When I was a kid, birthdays were easy. You invited your eight best friends and they all came unless there was some sort of horrible girl scout camping trip scheduling snafu. No one did not come to your birthday party when invited. Looking back on this, it may be that all of my friends in grade school had parents who raised them right and made them RSVP yes even if they didn't want to go - but I was blissfully optimistic when I was young.
In middle school things got dicier but it wasn't until my sweet 16 that I was worried about attendance at a party in my honor. Luckily, lots of people came and I had a great time but there were moments of abject fear that no one was going to show up and the Braddock Heights Community Room was going to be barren wasteland of uneaten pizza and my tears.
In college I didn't really throw birthday parties for myself. My 21st birthday had a moment where I thought no one was going to ever show up and considered just drinking myself into oblivion and becoming a homeless, drunk bum on the spot. But people showed (eventually) and it ended up being one of my most favorite birthdays.
And since moving to Chicago, for some reason, it was expected that I would throw myself a birthday party every year (with the exception of the first year when I could count the people I knew on one hand - that is a birthday story for another year). And every year I have dealt with the fear that no one will come to my birthday party.
It starts right around the two week prior mark where evite/facebook invites have gone out and only two or three people have responded. So I invite about 30 more people, most of whom I am not actually friends with, in the hopes that they will all say yes and then more people will think that this is going to be a fun party and decide to come. Then the paranoia hits its peak the day before the party when people start backing out like dump trucks in narrow alleys. Parents are in town, or there is a rehearsal or they are getting their hair did. I realize that no one loves me and I should give up now.
Has this ever been the case? No...of course not. My birthdays may have their fair share of drunk tears, but I always have fun. But that doesn't make the fear go away.

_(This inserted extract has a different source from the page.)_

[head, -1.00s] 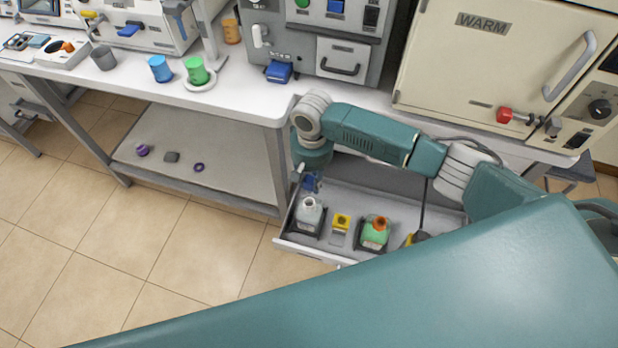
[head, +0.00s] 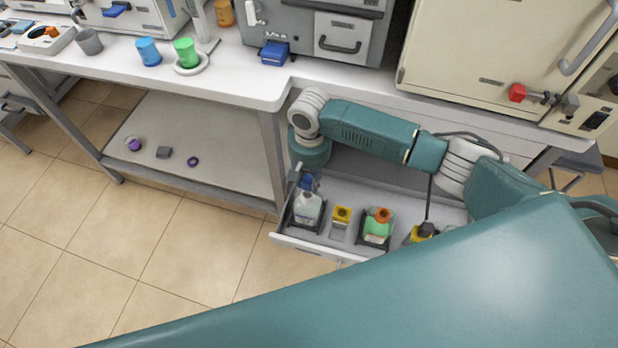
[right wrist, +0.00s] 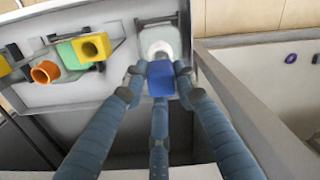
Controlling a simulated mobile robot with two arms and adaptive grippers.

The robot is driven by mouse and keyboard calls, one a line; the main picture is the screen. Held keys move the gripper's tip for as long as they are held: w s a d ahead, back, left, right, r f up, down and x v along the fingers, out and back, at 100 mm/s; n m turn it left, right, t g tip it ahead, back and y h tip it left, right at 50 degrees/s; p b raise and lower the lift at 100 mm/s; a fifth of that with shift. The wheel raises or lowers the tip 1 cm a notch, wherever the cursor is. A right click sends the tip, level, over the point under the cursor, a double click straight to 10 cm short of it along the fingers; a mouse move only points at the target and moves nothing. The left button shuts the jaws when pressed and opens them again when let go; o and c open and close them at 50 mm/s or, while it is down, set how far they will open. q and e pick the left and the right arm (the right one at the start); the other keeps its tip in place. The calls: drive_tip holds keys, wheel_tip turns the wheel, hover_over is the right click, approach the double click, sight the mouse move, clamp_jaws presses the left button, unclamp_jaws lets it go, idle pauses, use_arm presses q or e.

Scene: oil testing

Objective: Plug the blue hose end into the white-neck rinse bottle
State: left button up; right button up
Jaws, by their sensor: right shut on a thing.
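The white-neck rinse bottle (head: 308,209) stands in a dark holder at the left of the open drawer (head: 312,248). My right gripper (head: 307,181) is directly above it, pointing down and shut on the blue hose end (head: 307,183). In the right wrist view, the fingers (right wrist: 159,76) close around the blue hose end (right wrist: 161,80), and the bottle's white neck (right wrist: 160,48) shows just beyond it. The blue end covers the bottle's mouth in the head view. I cannot tell whether it is inside the neck or only over it. My left gripper is not in view.
In the drawer, a yellow-topped piece (head: 341,216), a green bottle with an orange neck (head: 377,228) and another yellow piece (head: 420,233) stand to the right. The bench (head: 230,88) edge is behind my right arm. A low shelf (head: 215,150) lies left.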

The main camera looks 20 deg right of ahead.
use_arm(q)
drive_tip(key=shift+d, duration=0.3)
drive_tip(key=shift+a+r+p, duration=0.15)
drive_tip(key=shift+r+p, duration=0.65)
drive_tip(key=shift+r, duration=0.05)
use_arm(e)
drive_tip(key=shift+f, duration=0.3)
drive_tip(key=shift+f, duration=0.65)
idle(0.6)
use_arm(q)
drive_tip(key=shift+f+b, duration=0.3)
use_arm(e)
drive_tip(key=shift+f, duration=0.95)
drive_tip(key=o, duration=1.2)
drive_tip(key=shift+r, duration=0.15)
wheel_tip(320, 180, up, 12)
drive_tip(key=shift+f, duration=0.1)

This year I am not having a party. Instead I am having a benefit. The organization I work for is having its annual gala the friday before my birthday. Last year (my first year with the organization) there was no gala, so this is my first one. And I am TERRIFIED. The gala was not my idea and my hand is not really even in the planning of it, but since my whole life is wrapped up in this place, if this gala fails - it will ruin my birthday.
I have no idea if its going to fail - or succeed. I've never done this before...but right now, three weeks out, its not looking good. And every day I check the mail - and the picture does not get any brighter. Again, this maybe normal, but it feels like it could be a birthday gone wrong that could turn me into a homeless, drunk bum.